Directions for this task: Restate the opening lines of the material below word for word, stopping after the line that contains "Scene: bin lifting".

= = = = =

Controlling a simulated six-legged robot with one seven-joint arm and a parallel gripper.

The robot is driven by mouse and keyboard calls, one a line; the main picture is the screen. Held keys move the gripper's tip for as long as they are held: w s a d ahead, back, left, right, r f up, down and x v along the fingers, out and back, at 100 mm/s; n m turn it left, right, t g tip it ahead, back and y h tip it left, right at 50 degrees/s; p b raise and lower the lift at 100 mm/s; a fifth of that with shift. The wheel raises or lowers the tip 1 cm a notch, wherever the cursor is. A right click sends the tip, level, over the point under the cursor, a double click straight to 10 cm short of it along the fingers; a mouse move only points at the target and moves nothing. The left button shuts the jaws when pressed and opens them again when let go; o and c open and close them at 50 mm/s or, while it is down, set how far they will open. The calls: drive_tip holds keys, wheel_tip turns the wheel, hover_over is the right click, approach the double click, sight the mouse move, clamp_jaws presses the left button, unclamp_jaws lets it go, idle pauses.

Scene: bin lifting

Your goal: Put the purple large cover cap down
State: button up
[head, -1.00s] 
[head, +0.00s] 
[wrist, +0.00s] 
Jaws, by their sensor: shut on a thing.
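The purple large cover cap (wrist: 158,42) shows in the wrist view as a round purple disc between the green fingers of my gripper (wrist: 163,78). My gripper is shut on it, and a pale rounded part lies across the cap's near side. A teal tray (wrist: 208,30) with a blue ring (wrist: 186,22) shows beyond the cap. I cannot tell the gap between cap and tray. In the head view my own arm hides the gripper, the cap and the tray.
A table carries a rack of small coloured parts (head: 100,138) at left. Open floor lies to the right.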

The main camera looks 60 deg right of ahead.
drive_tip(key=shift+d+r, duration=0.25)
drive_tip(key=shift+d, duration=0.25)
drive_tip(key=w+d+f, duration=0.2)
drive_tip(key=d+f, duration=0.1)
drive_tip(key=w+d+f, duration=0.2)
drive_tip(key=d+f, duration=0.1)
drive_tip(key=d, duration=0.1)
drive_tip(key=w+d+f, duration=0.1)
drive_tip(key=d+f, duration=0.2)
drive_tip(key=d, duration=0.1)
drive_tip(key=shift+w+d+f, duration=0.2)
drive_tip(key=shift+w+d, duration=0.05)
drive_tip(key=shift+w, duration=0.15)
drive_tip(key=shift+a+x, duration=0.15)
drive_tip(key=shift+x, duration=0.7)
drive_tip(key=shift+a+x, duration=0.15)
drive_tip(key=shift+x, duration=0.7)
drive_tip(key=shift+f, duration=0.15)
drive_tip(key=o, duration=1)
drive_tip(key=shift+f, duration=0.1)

= = = = =

Completed task:
Controlling a simulated six-legged robot with one seven-joint arm and a parallel gripper.

The robot is driven by mouse and keyboard calls, one a line; the main picture is the screen. Held keys move the gripper's tip for as long as they are held: w s a d ahead, back, left, right, r f up, down and x v along the fingers, out and back, at 100 mm/s; n m turn it left, right, t g tip it ahead, back and y h tip it left, right at 50 degrees/s; p b raise and lower the lift at 100 mm/s; a fifth of that with shift. The wheel raises or lowers the tip 1 cm a notch, wherever the cursor is. A right click sends the tip, level, over the point under the cursor, a double click straight to 10 cm short of it along the fingers; a mouse move only points at the target and moves nothing. The left button shuts the jaws when pressed and opens them again when let go; o and c open and close them at 50 mm/s or, while it is down, set how far they will open. The calls: drive_tip holds keys, wheel_tip turns the wheel, hover_over is the right click, approach the double click, sight the mouse move, clamp_jaws presses the left button, unclamp_jaws lets it go, idle pauses.

Scene: bin lifting

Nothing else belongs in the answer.